Is tf.one_hot embedding the token_type_ids as such then?
0 -> [1 0]
1 -> [ 0 1 ]
2 -> [ 0 0 ]
if this is indeed this case, such a workaround by modifying the modeling_bert.py file in transformers is possible:
if torch.all(torch.lt(token_type_ids, self.type_vocab_size)):
token_type_embeddings = self.token_type_embeddings(token_type_ids)
else:
token_type_embeddings = torch.zeros(self.hidden_size, dtype=torch.long, device=device)
@jingtaozhan, @pertschuk Were you able to successfully run the model with the correct type embeddings? I have the same issue with the [2,1024] tensor.
How do we map the current weights to accommodate this?
I can confirm this works correctly when loading the weights into HuggingFace (Pytorch)
The pertained dir needs to include, just by changing the file names.
- config.json
- duobert-large-msmarco-pretrained-and-finetuned.zip
- model.ckpt.data-00000-of-00001
- model.ckpt.index
- model.ckpt.meta
- vocab.txt
class BertForPassageRanking(BertForSequenceClassification):
def __init__(self, config):
super().__init__(config)
self.weight = torch.autograd.Variable(torch.ones(2, config.hidden_size),
requires_grad=True)
self.bias = torch.autograd.Variable(torch.ones(2), requires_grad=True)
bert_ranking = BertForPassageRanking.from_pretrained("saved_models/duoBERT/",
from_tf=True)
bert_ranking.classifier.weight.data = bert_ranking.weight.data
bert_ranking.classifier.bias.data = bert_ranking.bias.data
type_embed_weight = bert_ranking.bert.embeddings.token_type_embeddings.weight.data
bert_ranking.bert.embeddings.token_type_embeddings.weight.data = torch.cat((type_embed_weight, torch.zeros(1,1024)))
bert_ranking.eval()
tokenizer = BertTokenizer("saved_models/monoBERT/vocab.txt")
query = 'how can I unfollow polaris 400 emails'
bad_passage = 'Best Answer: Plastics are used in wide range of things.
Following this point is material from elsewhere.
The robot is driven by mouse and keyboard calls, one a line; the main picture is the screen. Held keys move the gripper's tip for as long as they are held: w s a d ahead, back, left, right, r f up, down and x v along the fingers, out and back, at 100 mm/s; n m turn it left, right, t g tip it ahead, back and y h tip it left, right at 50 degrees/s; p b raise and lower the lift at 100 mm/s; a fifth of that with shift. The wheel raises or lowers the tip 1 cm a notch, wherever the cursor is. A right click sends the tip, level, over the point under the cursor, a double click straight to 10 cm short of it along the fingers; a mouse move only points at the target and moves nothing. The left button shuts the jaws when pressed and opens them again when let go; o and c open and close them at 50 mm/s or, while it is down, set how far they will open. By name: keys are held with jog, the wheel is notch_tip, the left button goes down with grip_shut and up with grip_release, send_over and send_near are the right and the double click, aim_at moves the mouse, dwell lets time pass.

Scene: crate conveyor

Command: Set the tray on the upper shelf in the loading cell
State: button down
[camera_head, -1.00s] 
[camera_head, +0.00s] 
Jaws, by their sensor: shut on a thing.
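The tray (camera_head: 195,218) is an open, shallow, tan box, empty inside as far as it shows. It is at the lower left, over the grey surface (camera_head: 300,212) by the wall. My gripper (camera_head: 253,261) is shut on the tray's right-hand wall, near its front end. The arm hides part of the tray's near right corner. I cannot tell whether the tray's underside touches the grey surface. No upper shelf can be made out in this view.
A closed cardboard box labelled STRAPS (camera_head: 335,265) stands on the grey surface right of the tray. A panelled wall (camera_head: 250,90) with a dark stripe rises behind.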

So it is produced in a very huge amount and its convenience is undeniable. Recycling of plastic is very important because it is made from the oil which will cause the regular depletion of this limited resource.With the recycling of plastic we can save oil and can use it for longer time. Moreover recycling do not cause harm to the quality of plastics.est Answer: Plastics are used in wide range of things. So it is produced in a very huge amount and its convenience is undeniable. Recycling of plastic is very important because it is made from the oil which will cause the regular depletion of this limited resource.'
good_passage= "polaris 400 starter. Follow polaris 400 starter to get e-mail alerts and updates on your eBay Feed. Unfollow polaris 400 starter to stop getting updates on your eBay Feed.Yay! You're now following polaris 400 starter in your eBay Feed.ollow polaris 400 starter to get e-mail alerts and updates on your eBay Feed. Unfollow polaris 400 starter to stop getting updates on your eBay Feed. Yay! You're now following polaris 400 starter in your eBay Feed."
def custom_numericalize(query, docA, docB):
query_ids = [tokenizer.cls_token_id] + tokenizer.encode(query, add_special_tokens=False) + [tokenizer.sep_token_id]
query_token_type_ids = [0]*len(query_ids)
docA_ids = tokenizer.encode(docA, add_special_tokens=False) + [tokenizer.sep_token_id]
docA_token_type_ids = [1]*len(docA_ids)
docB_ids = tokenizer.encode(docB, add_special_tokens=False) + [tokenizer.sep_token_id]
docB_token_type_ids = [2]*len(docB_ids)
input_ids = torch.tensor(query_ids+docA_ids+docB_ids).unsqueeze(0)
input_type_ids = torch.tensor(query_token_type_ids+docA_token_type_ids+docB_token_type_ids).unsqueeze(0)
return input_ids, input_type_ids
input_ids, input_type_ids = custom_numericalize(query, good_passage, bad_passage)
outputs = bert_ranking(input_ids, token_type_ids=input_type_ids)
outputs # tensor([[-0.2688, 0.3415]])
input_ids, input_type_ids = custom_numericalize(query, bad_passage, good_passage)
outputs = bert_ranking(input_ids, token_type_ids=input_type_ids)
outputs # tensor([[ 0.5154, -0.5022]])
The outputs are flipping as expected.